Fish Boy by Chloe Daykin
|Fish Boy by Chloe Daykin|
|Category: Confident Readers|
|Reviewer: Ruth Ng|
|Summary: Although this story deals with depression and sickness, it does so sensitively and with humour. It is magical, mysterious, and utterly charming.|
|Buy? yes||Borrow? yes|
|Pages: 304||Date: March 2017|
|Publisher: Faber & Faber|
|External links: Author's website|
Billy is struggling at school. He's being picked on by the school bully and he's starting to feel very alone. His mum is sick, although nobody seems to know what's wrong with her. She has been sick for a long time meaning that she can't work, so Billy's dad is working extra hours to try to keep the family afloat and Billy is frequently left to fend for himself. His only escape is in watching his favourite, David Attenborough, or in swimming in the sea. One day, however, things take a magical turn as whilst swimming Billy meets a mackerel who speaks to him! This, combined with the entrance of a new boy at school, starts to change Billy's life in some rather unexpected ways.
I really enjoyed this book. You might think it would be a bit silly, with a talking fish, but rather than being farcical it has, instead, a magical and slightly dangerous feel to it. There are funny moments, but for the most part it felt like an intriguing mystery story. The mystery aspect also continues with Billy's mother and her mysterious illness. I felt her illness, and Billy's handling of it, were extremely well written, and I could feel his anguish at the loss of his mother's presence in his life, and his fears over what was wrong with her.
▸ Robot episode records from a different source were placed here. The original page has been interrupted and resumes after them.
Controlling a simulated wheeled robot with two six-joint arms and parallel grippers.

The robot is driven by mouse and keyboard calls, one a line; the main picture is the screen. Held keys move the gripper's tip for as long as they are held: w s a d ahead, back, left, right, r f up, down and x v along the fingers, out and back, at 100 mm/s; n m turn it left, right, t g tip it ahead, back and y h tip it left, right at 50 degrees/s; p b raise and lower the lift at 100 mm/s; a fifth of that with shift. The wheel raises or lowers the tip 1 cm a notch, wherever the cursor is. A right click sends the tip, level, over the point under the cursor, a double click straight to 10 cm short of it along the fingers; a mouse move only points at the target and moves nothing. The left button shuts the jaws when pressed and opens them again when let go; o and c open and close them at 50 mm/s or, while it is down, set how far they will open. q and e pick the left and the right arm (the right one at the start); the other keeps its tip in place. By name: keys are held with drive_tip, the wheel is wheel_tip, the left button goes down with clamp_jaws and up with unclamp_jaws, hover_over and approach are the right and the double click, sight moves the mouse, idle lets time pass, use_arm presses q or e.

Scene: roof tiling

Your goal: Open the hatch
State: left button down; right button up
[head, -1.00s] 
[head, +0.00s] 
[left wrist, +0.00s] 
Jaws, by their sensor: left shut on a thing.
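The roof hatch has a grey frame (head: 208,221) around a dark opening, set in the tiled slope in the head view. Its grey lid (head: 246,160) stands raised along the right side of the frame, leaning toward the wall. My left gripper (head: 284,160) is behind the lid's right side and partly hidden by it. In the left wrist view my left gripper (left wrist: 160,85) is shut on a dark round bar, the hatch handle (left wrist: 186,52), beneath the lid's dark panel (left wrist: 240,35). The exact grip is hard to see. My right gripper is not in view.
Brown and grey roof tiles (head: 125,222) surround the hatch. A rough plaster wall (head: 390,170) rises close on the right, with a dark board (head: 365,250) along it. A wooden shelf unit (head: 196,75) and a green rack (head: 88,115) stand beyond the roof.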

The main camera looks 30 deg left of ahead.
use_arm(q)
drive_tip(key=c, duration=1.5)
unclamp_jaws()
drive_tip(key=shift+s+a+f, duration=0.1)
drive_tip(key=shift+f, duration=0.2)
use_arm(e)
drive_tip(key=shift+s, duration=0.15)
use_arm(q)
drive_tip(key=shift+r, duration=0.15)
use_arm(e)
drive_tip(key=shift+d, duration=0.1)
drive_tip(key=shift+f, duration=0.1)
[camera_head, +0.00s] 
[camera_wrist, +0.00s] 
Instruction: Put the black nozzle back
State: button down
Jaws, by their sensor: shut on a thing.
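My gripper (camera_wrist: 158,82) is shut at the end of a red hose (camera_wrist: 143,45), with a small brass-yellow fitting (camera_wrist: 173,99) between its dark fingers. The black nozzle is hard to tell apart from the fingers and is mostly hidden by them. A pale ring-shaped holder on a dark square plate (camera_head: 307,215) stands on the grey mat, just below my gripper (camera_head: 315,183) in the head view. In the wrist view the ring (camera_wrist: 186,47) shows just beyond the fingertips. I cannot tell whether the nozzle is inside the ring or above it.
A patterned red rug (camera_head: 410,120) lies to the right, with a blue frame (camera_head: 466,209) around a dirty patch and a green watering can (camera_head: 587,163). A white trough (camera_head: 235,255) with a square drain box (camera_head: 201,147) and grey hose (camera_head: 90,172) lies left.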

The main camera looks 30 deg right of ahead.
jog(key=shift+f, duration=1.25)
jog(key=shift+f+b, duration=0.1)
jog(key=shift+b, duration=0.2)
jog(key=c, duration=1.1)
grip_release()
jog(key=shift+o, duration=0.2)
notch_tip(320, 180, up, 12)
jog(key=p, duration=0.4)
The dynamics of his family are very well depicted, and I particularly enjoyed Billy's relationship with his father which is both lovingly close, and jokingly fun.
Billy himself is a great character. I loved that he has David Attenborough as his imaginary friend, a wise voice inside his mind, dispensing advice! Billy is, as many great children's literary heroes are, something of an outcast. He's a bit different from the other children at school, hence him becoming a target for the bully and, of course, a sympathetic character for the reader. There's a great deal of sadness through the story, because of all the very difficult things that Billy is dealing with, and yet I didn't find the book depressing. His friendship with the new boy brings hope, especially when he plucks up the courage to tell him about his encounter with the talking mackerel and his new friend doesn't laugh in his face but instead helps him plan what he can do next time he goes swimming with the fish. The story with his mother, also, progresses throughout the book, and I felt Billy's reactions to her illness were very real and very moving.
Some people might find the fishy encounters a little too strange, and I think others might be frustrated that in the end, without giving too much away, the fishy tale isn't completely explained. I found the fish both amusing and a little bit terrifying. I'm not a good swimmer, and swimming in the sea scares me, so as Billy goes out further and further, for longer and longer with the fish I did feel very concerned for him. As Billy is enticed into the fishy life, I also felt myself completely caught up in the story. It has a great pace, and is extremely readable. Perfect for confident readers around eight years old and through to early teens, this is a really wonderful, magical story and I look forward to seeing what else Chloe Daykin will write.